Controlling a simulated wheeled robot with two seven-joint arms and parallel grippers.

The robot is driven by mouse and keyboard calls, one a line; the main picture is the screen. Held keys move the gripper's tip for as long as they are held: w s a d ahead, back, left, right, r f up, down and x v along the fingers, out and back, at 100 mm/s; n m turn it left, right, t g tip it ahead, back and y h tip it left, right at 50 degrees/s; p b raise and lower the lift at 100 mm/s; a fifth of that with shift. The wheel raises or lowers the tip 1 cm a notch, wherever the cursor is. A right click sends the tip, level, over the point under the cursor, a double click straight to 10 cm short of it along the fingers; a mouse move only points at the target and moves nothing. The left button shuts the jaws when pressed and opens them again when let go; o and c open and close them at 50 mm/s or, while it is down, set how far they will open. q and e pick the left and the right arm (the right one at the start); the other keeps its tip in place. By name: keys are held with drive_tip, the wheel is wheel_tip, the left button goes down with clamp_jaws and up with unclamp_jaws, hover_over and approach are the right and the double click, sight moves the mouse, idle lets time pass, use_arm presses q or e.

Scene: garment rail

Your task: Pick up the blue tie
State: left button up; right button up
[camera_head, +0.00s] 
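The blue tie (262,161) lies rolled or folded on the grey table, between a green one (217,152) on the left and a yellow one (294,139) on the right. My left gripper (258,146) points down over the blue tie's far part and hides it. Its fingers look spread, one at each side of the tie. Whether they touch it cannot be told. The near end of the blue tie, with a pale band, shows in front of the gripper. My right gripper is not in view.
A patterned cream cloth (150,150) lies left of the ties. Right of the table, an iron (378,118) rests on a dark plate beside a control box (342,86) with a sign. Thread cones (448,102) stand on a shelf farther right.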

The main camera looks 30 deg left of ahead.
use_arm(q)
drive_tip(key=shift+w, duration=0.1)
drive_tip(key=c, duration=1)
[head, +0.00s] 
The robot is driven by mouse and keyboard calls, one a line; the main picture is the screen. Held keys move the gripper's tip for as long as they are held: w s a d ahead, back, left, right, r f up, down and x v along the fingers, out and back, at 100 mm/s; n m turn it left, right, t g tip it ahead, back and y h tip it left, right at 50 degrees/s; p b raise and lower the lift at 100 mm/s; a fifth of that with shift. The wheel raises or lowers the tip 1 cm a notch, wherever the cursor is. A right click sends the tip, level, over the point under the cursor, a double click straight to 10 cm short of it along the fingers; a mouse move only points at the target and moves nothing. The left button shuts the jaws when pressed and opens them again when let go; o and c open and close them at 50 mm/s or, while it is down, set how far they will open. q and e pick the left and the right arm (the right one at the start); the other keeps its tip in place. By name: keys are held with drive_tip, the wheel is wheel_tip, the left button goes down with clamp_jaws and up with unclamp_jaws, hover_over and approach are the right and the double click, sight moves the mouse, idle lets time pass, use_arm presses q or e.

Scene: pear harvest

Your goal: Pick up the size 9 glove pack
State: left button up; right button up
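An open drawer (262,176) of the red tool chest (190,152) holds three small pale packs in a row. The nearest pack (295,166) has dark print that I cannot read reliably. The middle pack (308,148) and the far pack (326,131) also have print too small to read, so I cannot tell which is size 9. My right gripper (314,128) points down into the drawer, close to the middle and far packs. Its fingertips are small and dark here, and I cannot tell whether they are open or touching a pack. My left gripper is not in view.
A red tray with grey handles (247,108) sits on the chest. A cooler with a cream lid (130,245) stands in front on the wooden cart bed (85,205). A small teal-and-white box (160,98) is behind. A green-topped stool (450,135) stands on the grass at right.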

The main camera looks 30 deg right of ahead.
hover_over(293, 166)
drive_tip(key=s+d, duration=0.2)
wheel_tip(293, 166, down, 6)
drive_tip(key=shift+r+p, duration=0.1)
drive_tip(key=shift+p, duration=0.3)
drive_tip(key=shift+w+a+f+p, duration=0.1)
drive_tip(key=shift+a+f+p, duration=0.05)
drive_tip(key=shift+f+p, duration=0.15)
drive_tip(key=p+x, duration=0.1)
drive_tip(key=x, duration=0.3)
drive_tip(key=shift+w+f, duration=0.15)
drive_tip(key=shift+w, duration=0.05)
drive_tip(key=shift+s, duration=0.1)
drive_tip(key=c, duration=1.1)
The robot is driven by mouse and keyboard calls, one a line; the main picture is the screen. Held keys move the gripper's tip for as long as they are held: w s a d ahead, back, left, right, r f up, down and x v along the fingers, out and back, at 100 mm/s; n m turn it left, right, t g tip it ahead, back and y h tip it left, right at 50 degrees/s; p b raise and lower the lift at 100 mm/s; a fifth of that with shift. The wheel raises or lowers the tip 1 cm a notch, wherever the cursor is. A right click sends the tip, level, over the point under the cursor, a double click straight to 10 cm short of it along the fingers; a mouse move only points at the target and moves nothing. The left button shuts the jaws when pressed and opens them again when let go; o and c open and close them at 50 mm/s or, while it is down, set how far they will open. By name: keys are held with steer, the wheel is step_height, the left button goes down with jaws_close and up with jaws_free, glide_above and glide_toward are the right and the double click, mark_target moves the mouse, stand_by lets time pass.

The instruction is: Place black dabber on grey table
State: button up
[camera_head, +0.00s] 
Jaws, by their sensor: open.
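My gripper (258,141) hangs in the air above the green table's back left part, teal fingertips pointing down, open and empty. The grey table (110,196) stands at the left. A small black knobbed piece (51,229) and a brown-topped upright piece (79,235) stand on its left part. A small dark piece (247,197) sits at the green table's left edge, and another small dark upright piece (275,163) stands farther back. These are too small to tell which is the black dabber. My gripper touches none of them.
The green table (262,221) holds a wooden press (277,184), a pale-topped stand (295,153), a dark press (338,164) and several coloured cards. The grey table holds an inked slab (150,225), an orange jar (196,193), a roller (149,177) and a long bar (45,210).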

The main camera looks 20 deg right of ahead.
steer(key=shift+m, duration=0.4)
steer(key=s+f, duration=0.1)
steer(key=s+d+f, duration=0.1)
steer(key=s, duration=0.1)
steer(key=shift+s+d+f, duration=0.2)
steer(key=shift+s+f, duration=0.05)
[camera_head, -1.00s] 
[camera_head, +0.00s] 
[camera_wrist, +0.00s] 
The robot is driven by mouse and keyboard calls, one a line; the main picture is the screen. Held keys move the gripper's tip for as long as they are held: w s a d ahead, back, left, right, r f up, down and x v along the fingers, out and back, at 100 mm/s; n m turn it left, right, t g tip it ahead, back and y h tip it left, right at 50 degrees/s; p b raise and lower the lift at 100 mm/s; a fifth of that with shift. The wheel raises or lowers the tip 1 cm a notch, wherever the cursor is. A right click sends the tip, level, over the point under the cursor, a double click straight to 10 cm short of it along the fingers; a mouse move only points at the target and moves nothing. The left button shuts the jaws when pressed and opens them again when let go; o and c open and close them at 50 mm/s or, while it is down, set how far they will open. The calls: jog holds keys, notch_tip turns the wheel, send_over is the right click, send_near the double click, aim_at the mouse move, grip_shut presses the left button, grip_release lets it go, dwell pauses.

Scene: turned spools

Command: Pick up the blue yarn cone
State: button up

+--

SHORT PROBLEM — Restate the records, all of them, precisely as written.

TASK OUTPUT —
Controlling a simulated wheeled robot with two seven-joint arms and parallel grippers.

The robot is driven by mouse and keyboard calls, one a line; the main picture is the screen. Held keys move the gripper's tip for as long as they are held: w s a d ahead, back, left, right, r f up, down and x v along the fingers, out and back, at 100 mm/s; n m turn it left, right, t g tip it ahead, back and y h tip it left, right at 50 degrees/s; p b raise and lower the lift at 100 mm/s; a fifth of that with shift. The wheel raises or lowers the tip 1 cm a notch, wherever the cursor is. A right click sends the tip, level, over the point under the cursor, a double click straight to 10 cm short of it along the fingers; a mouse move only points at the target and moves nothing. The left button shuts the jaws when pressed and opens them again when let go; o and c open and close them at 50 mm/s or, while it is down, set how far they will open. q and e pick the left and the right arm (the right one at the start); the other keeps its tip in place. By name: keys are held with drive_tip, the wheel is wheel_tip, the left button goes down with clamp_jaws and up with unclamp_jaws, hover_over and approach are the right and the double click, sight moves the mouse, idle lets time pass, use_arm presses q or e.

Scene: garment rail

Your task: Pick up the blue tie
State: left button up; right button up
[camera_head, +0.00s] 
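The blue tie (262,161) lies rolled or folded on the grey table, between a green one (217,152) on the left and a yellow one (294,139) on the right. My left gripper (258,146) points down over the blue tie's far part and hides it. Its fingers look spread, one at each side of the tie. Whether they touch it cannot be told. The near end of the blue tie, with a pale band, shows in front of the gripper. My right gripper is not in view.
A patterned cream cloth (150,150) lies left of the ties. Right of the table, an iron (378,118) rests on a dark plate beside a control box (342,86) with a sign. Thread cones (448,102) stand on a shelf farther right.

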The main camera looks 30 deg left of ahead.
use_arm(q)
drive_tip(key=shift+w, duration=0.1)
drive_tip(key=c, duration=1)
[head, +0.00s] 
The robot is driven by mouse and keyboard calls, one a line; the main picture is the screen. Held keys move the gripper's tip for as long as they are held: w s a d ahead, back, left, right, r f up, down and x v along the fingers, out and back, at 100 mm/s; n m turn it left, right, t g tip it ahead, back and y h tip it left, right at 50 degrees/s; p b raise and lower the lift at 100 mm/s; a fifth of that with shift. The wheel raises or lowers the tip 1 cm a notch, wherever the cursor is. A right click sends the tip, level, over the point under the cursor, a double click straight to 10 cm short of it along the fingers; a mouse move only points at the target and moves nothing. The left button shuts the jaws when pressed and opens them again when let go; o and c open and close them at 50 mm/s or, while it is down, set how far they will open. q and e pick the left and the right arm (the right one at the start); the other keeps its tip in place. By name: keys are held with drive_tip, the wheel is wheel_tip, the left button goes down with clamp_jaws and up with unclamp_jaws, hover_over and approach are the right and the double click, sight moves the mouse, idle lets time pass, use_arm presses q or e.

Scene: pear harvest

Your goal: Pick up the size 9 glove pack
State: left button up; right button up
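An open drawer (262,176) of the red tool chest (190,152) holds three small pale packs in a row. The nearest pack (295,166) has dark print that I cannot read reliably. The middle pack (308,148) and the far pack (326,131) also have print too small to read, so I cannot tell which is size 9. My right gripper (314,128) points down into the drawer, close to the middle and far packs. Its fingertips are small and dark here, and I cannot tell whether they are open or touching a pack. My left gripper is not in view.
A red tray with grey handles (247,108) sits on the chest. A cooler with a cream lid (130,245) stands in front on the wooden cart bed (85,205). A small teal-and-white box (160,98) is behind. A green-topped stool (450,135) stands on the grass at right.

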The main camera looks 30 deg right of ahead.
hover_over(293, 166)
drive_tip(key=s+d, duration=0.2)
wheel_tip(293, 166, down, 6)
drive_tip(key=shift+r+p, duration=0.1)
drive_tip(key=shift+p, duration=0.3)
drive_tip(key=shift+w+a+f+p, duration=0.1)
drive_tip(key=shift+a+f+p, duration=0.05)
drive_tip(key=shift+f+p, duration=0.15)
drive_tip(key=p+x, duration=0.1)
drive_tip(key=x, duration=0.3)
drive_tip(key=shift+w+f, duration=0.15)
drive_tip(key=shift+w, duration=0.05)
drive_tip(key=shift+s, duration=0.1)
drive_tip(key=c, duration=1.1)
The robot is driven by mouse and keyboard calls, one a line; the main picture is the screen. Held keys move the gripper's tip for as long as they are held: w s a d ahead, back, left, right, r f up, down and x v along the fingers, out and back, at 100 mm/s; n m turn it left, right, t g tip it ahead, back and y h tip it left, right at 50 degrees/s; p b raise and lower the lift at 100 mm/s; a fifth of that with shift. The wheel raises or lowers the tip 1 cm a notch, wherever the cursor is. A right click sends the tip, level, over the point under the cursor, a double click straight to 10 cm short of it along the fingers; a mouse move only points at the target and moves nothing. The left button shuts the jaws when pressed and opens them again when let go; o and c open and close them at 50 mm/s or, while it is down, set how far they will open. By name: keys are held with steer, the wheel is step_height, the left button goes down with jaws_close and up with jaws_free, glide_above and glide_toward are the right and the double click, mark_target moves the mouse, stand_by lets time pass.

The instruction is: Place black dabber on grey table
State: button up
[camera_head, +0.00s] 
Jaws, by their sensor: open.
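My gripper (258,141) hangs in the air above the green table's back left part, teal fingertips pointing down, open and empty. The grey table (110,196) stands at the left. A small black knobbed piece (51,229) and a brown-topped upright piece (79,235) stand on its left part. A small dark piece (247,197) sits at the green table's left edge, and another small dark upright piece (275,163) stands farther back. These are too small to tell which is the black dabber. My gripper touches none of them.
The green table (262,221) holds a wooden press (277,184), a pale-topped stand (295,153), a dark press (338,164) and several coloured cards. The grey table holds an inked slab (150,225), an orange jar (196,193), a roller (149,177) and a long bar (45,210).

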The main camera looks 20 deg right of ahead.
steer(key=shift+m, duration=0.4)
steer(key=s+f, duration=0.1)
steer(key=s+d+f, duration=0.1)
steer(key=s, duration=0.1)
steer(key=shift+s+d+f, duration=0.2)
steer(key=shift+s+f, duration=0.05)
[camera_head, -1.00s] 
[camera_head, +0.00s] 
[camera_wrist, +0.00s] 
The robot is driven by mouse and keyboard calls, one a line; the main picture is the screen. Held keys move the gripper's tip for as long as they are held: w s a d ahead, back, left, right, r f up, down and x v along the fingers, out and back, at 100 mm/s; n m turn it left, right, t g tip it ahead, back and y h tip it left, right at 50 degrees/s; p b raise and lower the lift at 100 mm/s; a fifth of that with shift. The wheel raises or lowers the tip 1 cm a notch, wherever the cursor is. A right click sends the tip, level, over the point under the cursor, a double click straight to 10 cm short of it along the fingers; a mouse move only points at the target and moves nothing. The left button shuts the jaws when pressed and opens them again when let go; o and c open and close them at 50 mm/s or, while it is down, set how far they will open. The calls: jog holds keys, notch_tip turns the wheel, send_over is the right click, send_near the double click, aim_at the mouse move, grip_shut presses the left button, grip_release lets it go, dwell pauses.

Scene: turned spools

Command: Pick up the blue yarn cone
State: button up

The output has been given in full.